Piercing the Corporate Veil – Factors Considered
26th July 2007
Author:
Richard Chapo | Views: 0
Most shareholders believe a corporation protects them from personal liability. This is generally true unless alter ego is successfully asserted.
Alter ego is an equitable claim that a corporation should be set aside in a lawsuit and the shareholders held personally liable for a debt. The theory was antiquated and rarely used. In recent years, it has seen a rebirth as many small business corporations are formed using cheap online services. While these services file the entity with the state, there is no real follow up or guidance in regard to how the entity is actually supposed to function. This, of course, leads to alter ego claims and disaster for the shareholders.

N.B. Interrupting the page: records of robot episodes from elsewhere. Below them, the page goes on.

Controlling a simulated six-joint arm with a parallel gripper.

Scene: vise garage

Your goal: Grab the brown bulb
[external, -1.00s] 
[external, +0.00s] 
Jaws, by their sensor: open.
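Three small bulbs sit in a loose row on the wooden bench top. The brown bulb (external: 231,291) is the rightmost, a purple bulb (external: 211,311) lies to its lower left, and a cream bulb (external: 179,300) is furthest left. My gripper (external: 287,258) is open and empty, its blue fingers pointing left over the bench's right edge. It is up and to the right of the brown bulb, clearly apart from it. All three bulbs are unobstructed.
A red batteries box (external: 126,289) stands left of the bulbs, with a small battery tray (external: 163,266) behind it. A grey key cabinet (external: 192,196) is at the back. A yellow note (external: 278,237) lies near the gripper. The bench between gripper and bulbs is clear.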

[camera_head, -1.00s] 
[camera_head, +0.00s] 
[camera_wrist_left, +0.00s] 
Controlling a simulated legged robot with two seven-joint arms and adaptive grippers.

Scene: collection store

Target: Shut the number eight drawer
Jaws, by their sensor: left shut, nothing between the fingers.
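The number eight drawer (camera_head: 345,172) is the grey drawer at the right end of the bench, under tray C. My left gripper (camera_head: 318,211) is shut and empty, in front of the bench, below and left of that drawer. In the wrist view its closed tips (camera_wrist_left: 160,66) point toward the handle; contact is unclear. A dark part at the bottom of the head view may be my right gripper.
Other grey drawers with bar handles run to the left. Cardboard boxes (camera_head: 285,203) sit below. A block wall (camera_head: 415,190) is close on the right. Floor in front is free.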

To prove alter ego, plaintiffs must paint a picture of misuse of the corporate entity by shareholders. There are many factors that can be looked at, but the following are commonly addressed:
1. Commingling of corporate and personal funds is very strong evidence against shareholders. The same goes for corporate and personal property.
2. Payment of shareholder debts by the corporate entity is another area ripe for examination. The classic situations that arise concern the corporation paying the mortgage or credit card debt of a shareholder. This can also lead to severe tax problems.

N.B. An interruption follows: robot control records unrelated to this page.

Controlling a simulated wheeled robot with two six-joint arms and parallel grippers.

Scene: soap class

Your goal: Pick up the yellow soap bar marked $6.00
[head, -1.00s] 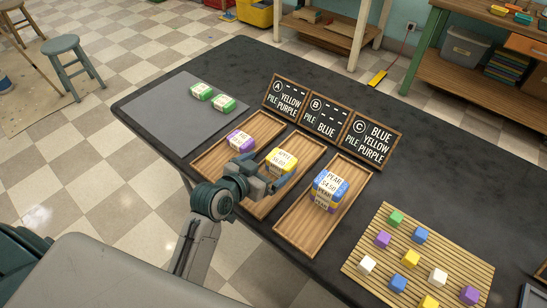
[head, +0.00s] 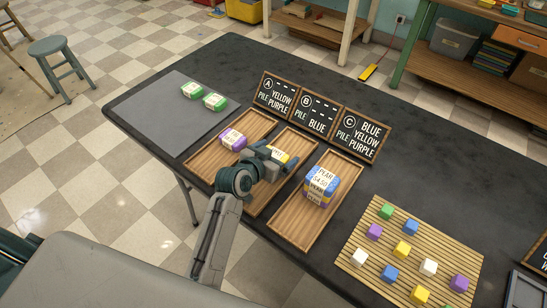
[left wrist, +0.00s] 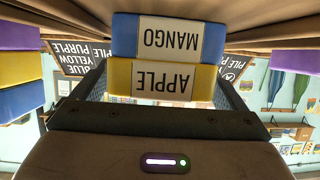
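The yellow soap bar (head: 280,155) is in the middle wooden tray (head: 262,196), partly hidden behind my left gripper (head: 274,158). In the left wrist view, which is upside down, the yellow bar (left wrist: 160,78) is labelled APPLE and rests on a blue MANGO bar (left wrist: 168,38). Its price is not readable now. The two fingers of my left gripper stand at either side of the yellow bar's near end and look open; I cannot tell whether they touch it. My right gripper is not in view.
A purple bar (head: 233,139) lies in the left tray. A blue-topped pile (head: 320,185) stands in the right tray. Signs A, B and C (head: 316,116) stand behind the trays. Two green-and-white bars (head: 204,96) lie on a grey mat. Coloured cubes sit on a slatted mat (head: 350,250).

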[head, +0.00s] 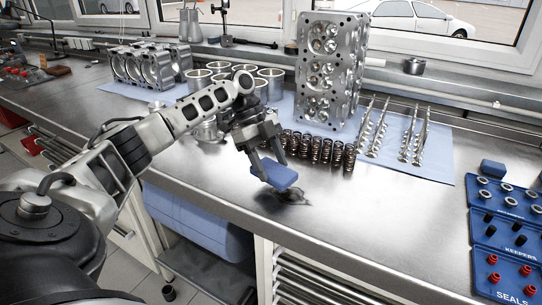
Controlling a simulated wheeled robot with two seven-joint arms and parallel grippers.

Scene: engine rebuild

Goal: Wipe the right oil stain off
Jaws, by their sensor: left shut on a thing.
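In the head view my left gripper (265,160) is shut on a blue block-shaped wiper (275,173), near the front edge of the steel bench. A dark, smeared oil stain (292,194) lies on the bench top just below and to the right of the wiper. The wiper is tilted and partly covers the stain. I cannot tell whether it touches the bench. No other stain is clearly visible. My right gripper is not in view.
Several valve springs (320,150) stand just behind the wiper, with valves (372,130) to their right. A tall cylinder head (328,72) stands behind. The bench between is clear.

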3. The failure to maintain corporate books is another problem area. Most cheap online services will send a number of blank forms along with the corporate filing, but most shareholders have no idea what to do with them and thus do nothing at all.
4. The failure to issue stock is another problem area. Stock certificates represent the ownership of the corporate entity. If stock is not issued, the corporation has no legal owners, which is a might bit hard to explain.
5. Failure to properly incorporate is another area that can be problematic. Every state has different rules, but many allow for the use of an incorporator. This is typically an attorney or the online service you might select. The issue that arises is how said incorporator transfers ownership to the shareholders. Some states, such as California, have fairly strong views on this subject. If done incorrectly, the transfer can lead to the odd situation where the shareholders are held not to be the owners of the corporation! It then gets very messy!
There are literally hundreds of other factors that can be looked at when it comes to evaluating whether a corporate entity should be set aside. The exact factors often depend upon the law in your state or whether you are being sued in federal court.
Whatever your situation, it is vital that you gain an understanding on how a corporation must be run and follow said guidelines. You are not “done” when you receive your corporate book in the mail. You are only beginning.